__Task prompt__
For each line that holds "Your", copy the line out.

Saved data entries

____________________

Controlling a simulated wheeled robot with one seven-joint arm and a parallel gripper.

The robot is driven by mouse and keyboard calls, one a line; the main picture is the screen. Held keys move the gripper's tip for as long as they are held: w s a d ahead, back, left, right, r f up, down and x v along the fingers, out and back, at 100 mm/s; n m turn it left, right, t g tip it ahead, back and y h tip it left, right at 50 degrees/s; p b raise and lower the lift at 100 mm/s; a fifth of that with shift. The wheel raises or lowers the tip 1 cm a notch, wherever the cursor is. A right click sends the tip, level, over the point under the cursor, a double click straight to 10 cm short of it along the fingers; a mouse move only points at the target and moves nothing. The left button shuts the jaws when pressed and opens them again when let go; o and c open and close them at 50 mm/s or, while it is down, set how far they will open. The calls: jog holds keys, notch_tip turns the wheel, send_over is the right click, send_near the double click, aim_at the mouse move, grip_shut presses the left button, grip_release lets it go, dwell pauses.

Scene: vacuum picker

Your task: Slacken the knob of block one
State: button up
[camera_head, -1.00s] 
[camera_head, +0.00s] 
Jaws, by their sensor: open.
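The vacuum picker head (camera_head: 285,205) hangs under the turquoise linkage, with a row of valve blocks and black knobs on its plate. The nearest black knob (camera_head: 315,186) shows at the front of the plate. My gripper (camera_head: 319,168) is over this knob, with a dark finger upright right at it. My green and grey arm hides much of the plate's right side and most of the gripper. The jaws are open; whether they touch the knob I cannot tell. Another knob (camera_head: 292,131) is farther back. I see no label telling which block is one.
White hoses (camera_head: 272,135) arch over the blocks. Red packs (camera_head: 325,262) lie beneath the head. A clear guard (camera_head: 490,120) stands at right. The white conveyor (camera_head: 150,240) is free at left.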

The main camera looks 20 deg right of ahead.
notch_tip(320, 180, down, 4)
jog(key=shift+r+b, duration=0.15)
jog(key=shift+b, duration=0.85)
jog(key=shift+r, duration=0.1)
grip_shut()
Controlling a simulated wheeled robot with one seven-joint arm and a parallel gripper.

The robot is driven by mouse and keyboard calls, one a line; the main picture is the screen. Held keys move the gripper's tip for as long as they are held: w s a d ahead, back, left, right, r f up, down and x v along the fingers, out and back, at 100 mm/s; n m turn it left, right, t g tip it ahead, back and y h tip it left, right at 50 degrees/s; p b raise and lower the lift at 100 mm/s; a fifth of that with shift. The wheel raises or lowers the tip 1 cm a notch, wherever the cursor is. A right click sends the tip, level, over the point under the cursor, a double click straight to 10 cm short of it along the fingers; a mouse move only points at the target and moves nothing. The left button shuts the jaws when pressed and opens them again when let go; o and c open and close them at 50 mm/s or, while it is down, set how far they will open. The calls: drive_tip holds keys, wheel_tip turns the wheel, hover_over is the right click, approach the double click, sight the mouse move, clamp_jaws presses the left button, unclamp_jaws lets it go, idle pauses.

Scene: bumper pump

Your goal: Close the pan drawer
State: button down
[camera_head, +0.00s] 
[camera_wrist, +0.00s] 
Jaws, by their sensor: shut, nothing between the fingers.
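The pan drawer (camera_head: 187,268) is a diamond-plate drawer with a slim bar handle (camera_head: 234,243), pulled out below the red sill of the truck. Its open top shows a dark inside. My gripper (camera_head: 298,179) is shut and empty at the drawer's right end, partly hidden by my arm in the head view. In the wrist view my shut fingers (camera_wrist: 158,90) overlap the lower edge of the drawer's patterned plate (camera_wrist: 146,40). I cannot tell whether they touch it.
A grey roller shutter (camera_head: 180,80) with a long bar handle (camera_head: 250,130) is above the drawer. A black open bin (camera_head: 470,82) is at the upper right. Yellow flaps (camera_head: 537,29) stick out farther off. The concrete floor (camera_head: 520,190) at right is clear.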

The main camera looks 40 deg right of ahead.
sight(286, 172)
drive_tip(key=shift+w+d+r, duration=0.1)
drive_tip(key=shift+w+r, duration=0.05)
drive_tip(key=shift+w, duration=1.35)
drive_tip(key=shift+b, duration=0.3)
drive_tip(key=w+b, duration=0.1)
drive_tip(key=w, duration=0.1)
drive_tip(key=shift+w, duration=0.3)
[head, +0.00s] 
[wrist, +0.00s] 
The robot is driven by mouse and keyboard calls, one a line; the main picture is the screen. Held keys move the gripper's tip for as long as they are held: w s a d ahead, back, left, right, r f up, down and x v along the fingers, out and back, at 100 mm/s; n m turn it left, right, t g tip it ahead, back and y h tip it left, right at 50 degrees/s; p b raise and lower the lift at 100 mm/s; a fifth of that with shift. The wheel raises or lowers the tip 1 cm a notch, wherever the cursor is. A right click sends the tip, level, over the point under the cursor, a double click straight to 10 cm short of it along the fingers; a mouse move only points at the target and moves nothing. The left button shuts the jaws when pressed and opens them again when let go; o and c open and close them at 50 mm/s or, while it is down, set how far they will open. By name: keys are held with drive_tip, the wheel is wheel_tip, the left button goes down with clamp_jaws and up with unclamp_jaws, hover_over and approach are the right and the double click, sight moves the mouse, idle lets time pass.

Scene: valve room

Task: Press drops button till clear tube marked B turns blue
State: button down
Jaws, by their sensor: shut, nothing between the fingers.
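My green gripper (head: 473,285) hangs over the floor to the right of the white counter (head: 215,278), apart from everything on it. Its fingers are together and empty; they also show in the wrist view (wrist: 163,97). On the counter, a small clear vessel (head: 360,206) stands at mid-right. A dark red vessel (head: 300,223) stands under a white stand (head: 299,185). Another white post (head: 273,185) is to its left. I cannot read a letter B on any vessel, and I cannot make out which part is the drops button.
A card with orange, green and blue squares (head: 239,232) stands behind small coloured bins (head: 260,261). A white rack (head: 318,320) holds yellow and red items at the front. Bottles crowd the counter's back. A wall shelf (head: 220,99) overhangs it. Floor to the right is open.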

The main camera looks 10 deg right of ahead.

____________________

__Task response__
Your task: Slacken the knob of block one
Your goal: Close the pan drawer

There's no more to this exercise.